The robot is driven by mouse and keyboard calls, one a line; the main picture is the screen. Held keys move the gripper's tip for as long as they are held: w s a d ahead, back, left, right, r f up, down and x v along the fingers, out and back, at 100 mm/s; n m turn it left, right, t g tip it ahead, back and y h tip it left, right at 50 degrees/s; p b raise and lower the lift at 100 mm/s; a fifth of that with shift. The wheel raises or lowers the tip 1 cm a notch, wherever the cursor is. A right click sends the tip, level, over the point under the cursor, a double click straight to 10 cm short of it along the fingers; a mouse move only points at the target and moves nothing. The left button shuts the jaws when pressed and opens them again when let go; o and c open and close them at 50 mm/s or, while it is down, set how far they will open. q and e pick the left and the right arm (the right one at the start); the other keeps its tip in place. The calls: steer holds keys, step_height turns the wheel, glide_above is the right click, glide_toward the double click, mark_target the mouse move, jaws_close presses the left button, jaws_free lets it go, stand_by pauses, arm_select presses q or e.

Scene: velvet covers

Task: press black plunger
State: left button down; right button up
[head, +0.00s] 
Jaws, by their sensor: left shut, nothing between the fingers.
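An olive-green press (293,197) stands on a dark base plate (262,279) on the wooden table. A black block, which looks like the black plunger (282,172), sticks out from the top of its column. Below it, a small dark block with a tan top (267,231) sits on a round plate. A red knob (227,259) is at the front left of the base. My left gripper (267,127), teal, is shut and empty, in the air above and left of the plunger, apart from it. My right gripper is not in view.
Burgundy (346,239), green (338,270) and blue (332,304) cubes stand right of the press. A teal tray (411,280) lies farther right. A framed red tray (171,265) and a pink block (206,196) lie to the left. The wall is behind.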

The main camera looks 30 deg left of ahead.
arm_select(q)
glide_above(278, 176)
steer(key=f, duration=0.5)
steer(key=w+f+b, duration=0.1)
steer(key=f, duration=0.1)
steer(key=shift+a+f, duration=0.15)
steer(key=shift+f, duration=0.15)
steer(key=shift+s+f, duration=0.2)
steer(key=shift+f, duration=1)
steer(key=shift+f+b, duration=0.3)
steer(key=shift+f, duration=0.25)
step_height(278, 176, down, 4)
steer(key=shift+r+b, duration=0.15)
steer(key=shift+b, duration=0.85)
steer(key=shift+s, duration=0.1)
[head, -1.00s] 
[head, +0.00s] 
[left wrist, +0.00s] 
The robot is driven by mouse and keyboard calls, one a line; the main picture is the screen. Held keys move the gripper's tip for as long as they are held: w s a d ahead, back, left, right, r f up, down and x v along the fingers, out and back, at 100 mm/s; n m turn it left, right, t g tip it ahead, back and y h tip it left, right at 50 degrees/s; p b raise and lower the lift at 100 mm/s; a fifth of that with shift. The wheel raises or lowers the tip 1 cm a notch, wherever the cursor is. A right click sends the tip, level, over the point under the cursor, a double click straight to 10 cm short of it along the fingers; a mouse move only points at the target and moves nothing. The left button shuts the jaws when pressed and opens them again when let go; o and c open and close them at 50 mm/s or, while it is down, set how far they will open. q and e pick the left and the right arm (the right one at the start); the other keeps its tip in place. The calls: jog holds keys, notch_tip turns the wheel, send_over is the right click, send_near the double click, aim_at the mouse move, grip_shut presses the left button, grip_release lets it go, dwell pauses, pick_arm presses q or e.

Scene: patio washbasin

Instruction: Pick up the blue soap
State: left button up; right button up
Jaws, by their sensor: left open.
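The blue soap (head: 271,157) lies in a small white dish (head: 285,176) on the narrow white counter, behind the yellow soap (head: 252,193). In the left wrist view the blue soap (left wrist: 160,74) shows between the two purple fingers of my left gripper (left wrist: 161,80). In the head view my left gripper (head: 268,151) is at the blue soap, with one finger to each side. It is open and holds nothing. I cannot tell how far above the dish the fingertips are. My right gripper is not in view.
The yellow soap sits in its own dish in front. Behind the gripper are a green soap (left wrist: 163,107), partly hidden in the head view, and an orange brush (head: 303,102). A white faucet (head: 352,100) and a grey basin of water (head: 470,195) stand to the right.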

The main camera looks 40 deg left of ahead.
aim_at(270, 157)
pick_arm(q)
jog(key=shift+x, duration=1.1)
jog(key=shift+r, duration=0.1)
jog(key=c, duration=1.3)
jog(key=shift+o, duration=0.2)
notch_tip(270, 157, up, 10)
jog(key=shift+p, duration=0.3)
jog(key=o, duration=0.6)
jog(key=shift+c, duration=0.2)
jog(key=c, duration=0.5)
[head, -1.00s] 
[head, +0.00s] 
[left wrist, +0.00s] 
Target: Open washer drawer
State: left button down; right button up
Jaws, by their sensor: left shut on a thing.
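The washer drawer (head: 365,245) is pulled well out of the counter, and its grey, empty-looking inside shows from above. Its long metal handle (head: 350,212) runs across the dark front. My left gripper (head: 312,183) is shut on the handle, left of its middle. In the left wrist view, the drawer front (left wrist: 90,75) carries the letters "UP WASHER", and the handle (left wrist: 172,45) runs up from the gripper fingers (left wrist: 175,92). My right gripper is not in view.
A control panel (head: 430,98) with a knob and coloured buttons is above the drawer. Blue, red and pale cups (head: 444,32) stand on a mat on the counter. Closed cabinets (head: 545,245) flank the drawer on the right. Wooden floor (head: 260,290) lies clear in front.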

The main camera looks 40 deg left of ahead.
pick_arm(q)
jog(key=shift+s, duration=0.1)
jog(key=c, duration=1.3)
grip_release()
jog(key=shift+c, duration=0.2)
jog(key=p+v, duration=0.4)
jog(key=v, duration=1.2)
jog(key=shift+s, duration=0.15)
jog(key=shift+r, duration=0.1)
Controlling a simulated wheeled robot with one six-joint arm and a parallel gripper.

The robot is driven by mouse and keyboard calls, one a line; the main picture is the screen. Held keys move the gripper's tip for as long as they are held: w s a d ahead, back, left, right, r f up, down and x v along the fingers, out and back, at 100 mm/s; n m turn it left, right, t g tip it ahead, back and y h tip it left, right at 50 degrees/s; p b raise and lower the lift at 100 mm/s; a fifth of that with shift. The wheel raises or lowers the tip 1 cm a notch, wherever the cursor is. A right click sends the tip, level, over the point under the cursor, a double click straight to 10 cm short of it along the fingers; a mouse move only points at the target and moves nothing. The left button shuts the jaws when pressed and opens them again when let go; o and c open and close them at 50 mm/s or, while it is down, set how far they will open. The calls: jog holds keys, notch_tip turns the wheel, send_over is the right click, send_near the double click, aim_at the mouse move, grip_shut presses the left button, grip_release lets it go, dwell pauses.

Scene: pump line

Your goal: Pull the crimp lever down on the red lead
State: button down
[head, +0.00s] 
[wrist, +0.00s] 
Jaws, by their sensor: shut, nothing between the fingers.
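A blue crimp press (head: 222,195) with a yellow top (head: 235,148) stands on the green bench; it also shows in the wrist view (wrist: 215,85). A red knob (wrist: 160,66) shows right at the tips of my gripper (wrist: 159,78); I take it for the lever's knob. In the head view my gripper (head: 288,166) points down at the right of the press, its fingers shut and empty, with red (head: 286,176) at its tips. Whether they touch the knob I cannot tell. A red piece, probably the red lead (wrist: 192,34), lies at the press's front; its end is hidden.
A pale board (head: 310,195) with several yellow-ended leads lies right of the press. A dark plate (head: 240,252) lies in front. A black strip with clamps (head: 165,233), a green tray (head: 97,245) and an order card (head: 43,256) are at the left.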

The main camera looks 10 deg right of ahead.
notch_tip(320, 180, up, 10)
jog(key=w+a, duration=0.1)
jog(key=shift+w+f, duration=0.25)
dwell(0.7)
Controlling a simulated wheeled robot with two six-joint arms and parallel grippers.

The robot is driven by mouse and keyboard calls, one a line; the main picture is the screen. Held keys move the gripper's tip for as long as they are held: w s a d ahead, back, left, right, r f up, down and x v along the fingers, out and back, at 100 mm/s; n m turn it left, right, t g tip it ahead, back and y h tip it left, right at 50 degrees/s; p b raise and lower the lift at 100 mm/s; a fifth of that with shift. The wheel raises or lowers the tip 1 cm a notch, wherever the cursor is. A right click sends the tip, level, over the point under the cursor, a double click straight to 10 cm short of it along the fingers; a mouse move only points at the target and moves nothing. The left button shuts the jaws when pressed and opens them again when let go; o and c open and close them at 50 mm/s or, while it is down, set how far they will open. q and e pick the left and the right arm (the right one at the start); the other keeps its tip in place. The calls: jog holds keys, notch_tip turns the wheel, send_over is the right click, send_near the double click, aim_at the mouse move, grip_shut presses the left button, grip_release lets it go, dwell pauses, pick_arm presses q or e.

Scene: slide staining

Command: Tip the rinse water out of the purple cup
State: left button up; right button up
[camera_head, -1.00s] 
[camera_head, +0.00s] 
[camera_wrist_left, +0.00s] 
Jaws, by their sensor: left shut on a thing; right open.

§ **TASK BRIEF**
Read through the entries and copy every line that includes "Scene".

§ **SOLUTION**
Scene: velvet covers
Scene: patio washbasin
Scene: pump line
Scene: slide staining

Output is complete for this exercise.